Reviews Add a comment

  • mmt5269
    25 MAY, 2016
    Really, 8 and 1/4 oz. mascarpone? What is up with that? Why the extra 1/4 oz.?
    Reply
  • ggervgmailcom
    28 FEB, 2016
    Unfortunately this recipe did not work for me. The top layer (cream) came out pretty good, but the bottom layer (strawberries) was soggy, lumpy, and crumbly - just a mess... Won't be trying this one again.
    Reply
  • Rukkaiya
    14 JAN, 2015
    You have got nice recipes. how do you do it so perfect? please tell me! i am going to try making your macaroons and french cheese cake
    Reply
  • printer29292
    3 DEC, 2014
    Has anyone tried using frozen strawberries instead of fresh?
    Reply
  • maryleaw72
    29 AUG, 2013
    I've been making this since it came out in Martha's magazine many years ago. Friends coming to dinner request it in advance! Over the years I've tweaked the recipe a good bit: I use 16 ounces of mascarpone cheese instead of 8, use 3 eggs, use only 3/4 lb. strawberries, use only 4 c. of the cream cheese mixture for the strawberry layer, then you'll have a more substantial cream layer.
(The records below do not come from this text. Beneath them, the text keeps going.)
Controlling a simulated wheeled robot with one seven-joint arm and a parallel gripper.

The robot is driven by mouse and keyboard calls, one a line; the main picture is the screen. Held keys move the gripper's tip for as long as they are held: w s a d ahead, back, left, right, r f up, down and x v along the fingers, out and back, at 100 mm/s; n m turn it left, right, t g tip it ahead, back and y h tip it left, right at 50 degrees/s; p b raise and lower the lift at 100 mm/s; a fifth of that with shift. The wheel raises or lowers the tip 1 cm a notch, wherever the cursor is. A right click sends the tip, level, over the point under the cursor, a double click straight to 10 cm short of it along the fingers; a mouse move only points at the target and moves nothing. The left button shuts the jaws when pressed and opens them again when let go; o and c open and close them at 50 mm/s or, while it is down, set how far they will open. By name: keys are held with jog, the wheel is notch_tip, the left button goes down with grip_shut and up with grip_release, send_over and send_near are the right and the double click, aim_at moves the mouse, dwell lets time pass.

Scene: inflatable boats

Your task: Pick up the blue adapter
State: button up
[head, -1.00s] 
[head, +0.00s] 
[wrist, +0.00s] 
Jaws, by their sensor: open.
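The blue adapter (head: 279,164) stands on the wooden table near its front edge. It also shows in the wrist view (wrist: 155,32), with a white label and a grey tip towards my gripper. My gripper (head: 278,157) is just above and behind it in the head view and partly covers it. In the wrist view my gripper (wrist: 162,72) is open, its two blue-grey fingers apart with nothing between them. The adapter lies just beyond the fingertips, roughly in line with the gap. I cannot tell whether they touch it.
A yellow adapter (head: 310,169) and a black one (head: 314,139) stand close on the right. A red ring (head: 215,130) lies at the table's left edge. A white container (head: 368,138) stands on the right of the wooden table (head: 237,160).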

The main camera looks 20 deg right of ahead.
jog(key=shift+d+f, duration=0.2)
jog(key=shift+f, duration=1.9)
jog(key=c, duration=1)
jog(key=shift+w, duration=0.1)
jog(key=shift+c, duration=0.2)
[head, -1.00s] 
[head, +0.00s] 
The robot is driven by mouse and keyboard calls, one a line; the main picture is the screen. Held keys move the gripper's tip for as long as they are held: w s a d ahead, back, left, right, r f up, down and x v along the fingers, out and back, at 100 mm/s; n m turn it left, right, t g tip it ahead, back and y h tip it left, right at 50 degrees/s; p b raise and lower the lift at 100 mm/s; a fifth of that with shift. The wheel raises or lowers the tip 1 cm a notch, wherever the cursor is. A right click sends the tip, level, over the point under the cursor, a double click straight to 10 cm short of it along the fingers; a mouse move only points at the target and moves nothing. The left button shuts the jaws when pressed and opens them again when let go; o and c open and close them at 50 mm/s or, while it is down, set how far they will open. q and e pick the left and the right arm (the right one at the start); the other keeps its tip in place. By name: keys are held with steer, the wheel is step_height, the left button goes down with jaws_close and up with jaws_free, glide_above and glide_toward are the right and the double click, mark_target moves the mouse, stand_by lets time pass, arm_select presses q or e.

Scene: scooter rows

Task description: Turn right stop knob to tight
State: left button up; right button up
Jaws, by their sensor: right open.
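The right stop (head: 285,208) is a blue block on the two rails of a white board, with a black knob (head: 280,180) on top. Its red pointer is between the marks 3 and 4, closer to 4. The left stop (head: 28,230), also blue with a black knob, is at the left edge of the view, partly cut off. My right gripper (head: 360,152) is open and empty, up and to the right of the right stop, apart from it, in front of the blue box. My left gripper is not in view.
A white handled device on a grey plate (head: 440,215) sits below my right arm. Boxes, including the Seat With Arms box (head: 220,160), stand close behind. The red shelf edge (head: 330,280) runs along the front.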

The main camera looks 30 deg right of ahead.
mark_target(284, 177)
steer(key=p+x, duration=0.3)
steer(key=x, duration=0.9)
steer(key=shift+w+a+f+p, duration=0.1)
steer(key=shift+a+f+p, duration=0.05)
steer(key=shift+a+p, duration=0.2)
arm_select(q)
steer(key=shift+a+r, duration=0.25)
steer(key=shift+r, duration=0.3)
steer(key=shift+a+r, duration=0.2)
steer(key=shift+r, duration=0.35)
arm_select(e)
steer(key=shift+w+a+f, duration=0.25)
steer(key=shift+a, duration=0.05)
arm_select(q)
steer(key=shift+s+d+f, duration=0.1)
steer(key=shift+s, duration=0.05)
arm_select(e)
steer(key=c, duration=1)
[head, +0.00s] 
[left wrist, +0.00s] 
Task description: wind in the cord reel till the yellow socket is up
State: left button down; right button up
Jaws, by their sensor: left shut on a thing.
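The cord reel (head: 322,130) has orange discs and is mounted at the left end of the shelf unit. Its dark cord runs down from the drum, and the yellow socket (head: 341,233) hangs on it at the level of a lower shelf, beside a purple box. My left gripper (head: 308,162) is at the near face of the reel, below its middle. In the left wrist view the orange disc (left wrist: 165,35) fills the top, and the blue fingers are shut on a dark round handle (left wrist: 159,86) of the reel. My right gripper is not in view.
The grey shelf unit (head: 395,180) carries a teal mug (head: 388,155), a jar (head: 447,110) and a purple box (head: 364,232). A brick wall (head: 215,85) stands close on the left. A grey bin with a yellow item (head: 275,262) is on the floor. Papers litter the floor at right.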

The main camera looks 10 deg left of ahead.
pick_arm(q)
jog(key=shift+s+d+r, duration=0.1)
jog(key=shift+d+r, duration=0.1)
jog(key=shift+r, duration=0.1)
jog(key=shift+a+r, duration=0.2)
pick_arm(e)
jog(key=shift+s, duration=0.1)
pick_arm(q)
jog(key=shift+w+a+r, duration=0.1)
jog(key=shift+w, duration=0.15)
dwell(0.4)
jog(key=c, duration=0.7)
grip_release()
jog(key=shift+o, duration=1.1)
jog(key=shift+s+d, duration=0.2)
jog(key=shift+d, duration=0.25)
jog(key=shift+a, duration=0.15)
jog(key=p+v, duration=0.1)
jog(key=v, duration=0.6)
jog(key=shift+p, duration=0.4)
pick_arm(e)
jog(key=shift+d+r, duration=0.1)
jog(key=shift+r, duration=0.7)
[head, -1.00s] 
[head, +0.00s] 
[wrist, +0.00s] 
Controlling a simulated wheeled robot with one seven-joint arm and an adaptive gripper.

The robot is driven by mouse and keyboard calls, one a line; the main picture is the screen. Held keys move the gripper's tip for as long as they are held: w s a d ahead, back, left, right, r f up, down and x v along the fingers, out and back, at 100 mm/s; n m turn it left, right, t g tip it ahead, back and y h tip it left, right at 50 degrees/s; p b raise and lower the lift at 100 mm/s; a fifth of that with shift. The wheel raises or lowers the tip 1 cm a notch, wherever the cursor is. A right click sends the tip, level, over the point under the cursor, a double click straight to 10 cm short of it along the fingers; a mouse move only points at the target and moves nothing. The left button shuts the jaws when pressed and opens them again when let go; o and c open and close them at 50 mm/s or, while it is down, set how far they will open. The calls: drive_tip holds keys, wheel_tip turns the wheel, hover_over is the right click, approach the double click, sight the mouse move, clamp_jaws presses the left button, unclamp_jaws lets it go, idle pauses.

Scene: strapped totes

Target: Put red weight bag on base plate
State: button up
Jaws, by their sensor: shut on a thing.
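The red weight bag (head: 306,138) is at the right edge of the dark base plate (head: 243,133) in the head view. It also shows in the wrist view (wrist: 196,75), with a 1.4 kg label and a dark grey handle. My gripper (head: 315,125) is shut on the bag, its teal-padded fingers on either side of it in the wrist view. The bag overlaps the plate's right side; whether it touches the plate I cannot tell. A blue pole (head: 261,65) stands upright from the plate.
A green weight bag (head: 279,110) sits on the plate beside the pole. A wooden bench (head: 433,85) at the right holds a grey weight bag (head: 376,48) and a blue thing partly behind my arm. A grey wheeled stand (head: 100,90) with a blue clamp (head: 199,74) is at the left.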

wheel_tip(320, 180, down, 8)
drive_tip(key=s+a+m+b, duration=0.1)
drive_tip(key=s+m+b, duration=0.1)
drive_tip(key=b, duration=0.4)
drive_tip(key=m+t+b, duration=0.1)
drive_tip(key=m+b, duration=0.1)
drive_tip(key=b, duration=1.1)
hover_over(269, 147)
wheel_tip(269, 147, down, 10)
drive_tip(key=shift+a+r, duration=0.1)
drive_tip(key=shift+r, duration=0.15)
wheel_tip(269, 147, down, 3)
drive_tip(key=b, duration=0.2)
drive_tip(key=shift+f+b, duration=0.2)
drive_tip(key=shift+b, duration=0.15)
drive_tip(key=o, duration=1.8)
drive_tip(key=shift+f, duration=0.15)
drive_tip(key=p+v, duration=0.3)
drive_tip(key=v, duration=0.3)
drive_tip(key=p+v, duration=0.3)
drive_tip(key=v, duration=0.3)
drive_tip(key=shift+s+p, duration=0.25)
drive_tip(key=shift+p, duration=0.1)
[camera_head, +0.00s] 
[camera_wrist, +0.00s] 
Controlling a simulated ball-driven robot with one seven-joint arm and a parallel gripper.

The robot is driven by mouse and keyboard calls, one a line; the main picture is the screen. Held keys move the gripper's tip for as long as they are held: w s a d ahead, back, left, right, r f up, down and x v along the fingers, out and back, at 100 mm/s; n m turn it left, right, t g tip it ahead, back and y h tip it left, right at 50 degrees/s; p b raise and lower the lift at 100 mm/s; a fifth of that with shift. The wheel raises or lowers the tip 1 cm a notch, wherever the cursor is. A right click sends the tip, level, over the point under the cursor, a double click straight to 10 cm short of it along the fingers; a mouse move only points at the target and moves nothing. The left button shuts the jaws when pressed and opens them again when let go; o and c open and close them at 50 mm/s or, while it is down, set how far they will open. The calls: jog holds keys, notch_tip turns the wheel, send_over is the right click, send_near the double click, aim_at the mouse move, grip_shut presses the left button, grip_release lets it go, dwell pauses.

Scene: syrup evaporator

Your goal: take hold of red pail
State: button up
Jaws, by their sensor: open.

Use oversized heavy-duty foil to keep water from leaking in. It will wrap all the way around your pan.
    Reply
  • Ceege
    22 MAY, 2013
    @ Carol Brannigan ------Martha has a recipe for home made graham crackers. Perhaps you can get the recipe from her site and make your own since they do not sell them in Italy.
    Reply
  • JohnR101
    7 APR, 2013
    I made this cheesecake and it turned out perfect! Released from thre pan perfectly, and tasted perfectly! Can't wait to make it again!
    Reply
  • Carol Brannigan
    3 APR, 2013
    What are graham crackers, what equivalent ingredient could be used (I live in Italy)?
    Reply
  • JoFriel
    30 AUG, 2012
    Can someone help me convert this recipe over to metric? thanks
    Reply
  • Olcia
    3 JUN, 2012
    the most delicious cheesecake Ive ever made. and for sure I will make again.